「避難所という日常とは異なる空間では、寛容になれない人もいるでしょう。そもそも動物がきらいな人もいます。そういう人たちに無理強いするのは得策じゃない。人間だけのスペースと『同室避難』のスペースを分け隔てるなどして、多様な意見が共存できるような工夫が必要だと思います」(うささん)
陸くんを犬のスクールで訓練している伍代は、飼い主側の工夫や意識の改善も必要だと語る。
「飼い主は周囲に理解を求めるばかりでなく、愛犬をしつけることも“事前準備”も必要です。陸も毎日、30分なり1時間をクレート(災害時などに活用できる小型キャリー)で過ごす訓練をしています。陸はクレートが好きではないけど、日々の積み重ねで我慢できるようになりました」
伍代が語った飼い主の意識改善にうささんも賛同し、ノミやダニの駆除やワクチン接種など、同室避難を叶えるために飼い主が日頃しておくべき備えがあると指摘する。
「一方で、高齢でワクチンを打てない動物もいて、すべての子が基本条件を満たせるわけではありません。そうした事情を持つ子が排除されることだけは、避けたい。現場でノミやダニの駆除ができる体制など、地域の獣医さんと連携して現実的な同室避難を模索しています」(うささん)
うささんは獣医の体験談として、避難所で支援物資としてのペットフードの受け取りが断られた例を明かし、最低限3日分のペットの非常用食料を準備しておく心構えにも触れた。
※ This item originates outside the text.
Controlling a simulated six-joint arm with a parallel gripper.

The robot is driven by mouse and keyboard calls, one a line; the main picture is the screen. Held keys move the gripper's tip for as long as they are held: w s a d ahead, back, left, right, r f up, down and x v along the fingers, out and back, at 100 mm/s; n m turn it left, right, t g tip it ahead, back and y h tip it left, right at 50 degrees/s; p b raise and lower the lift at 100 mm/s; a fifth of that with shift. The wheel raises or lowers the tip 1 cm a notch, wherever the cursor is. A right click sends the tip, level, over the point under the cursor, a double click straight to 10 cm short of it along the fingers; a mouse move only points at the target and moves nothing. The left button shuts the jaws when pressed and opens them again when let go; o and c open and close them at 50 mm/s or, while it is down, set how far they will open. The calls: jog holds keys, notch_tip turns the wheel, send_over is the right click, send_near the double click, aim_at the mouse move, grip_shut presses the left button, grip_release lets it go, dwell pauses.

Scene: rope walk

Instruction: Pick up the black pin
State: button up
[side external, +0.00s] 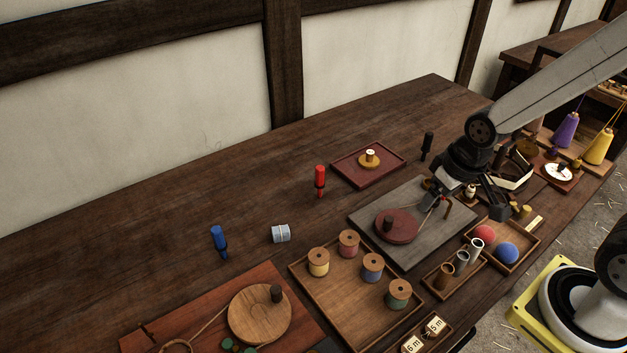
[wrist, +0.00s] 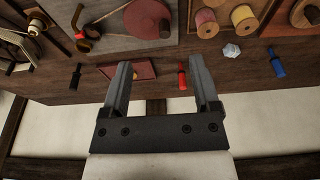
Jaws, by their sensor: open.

「人間で手一杯で動物にまで気が回らない。緊急時はみんないっぱい、いっぱいでそうやって冷たく排除してしまうのもわかります。しかし、災害時こそ、弱者を守る“気持ち”“寛容さ”がほしい。日本の社会にはそうした豊かな心が薄れてきたように感じて、取り戻したいと願います」(伍代)
なぜ、その小さな命が失われてしまったのか──災害で亡くなった動物たちの声なき声に耳を傾け、目の前の命へ手を差し伸べることが、今を生きる私たちに求められる行動ではないだろうか。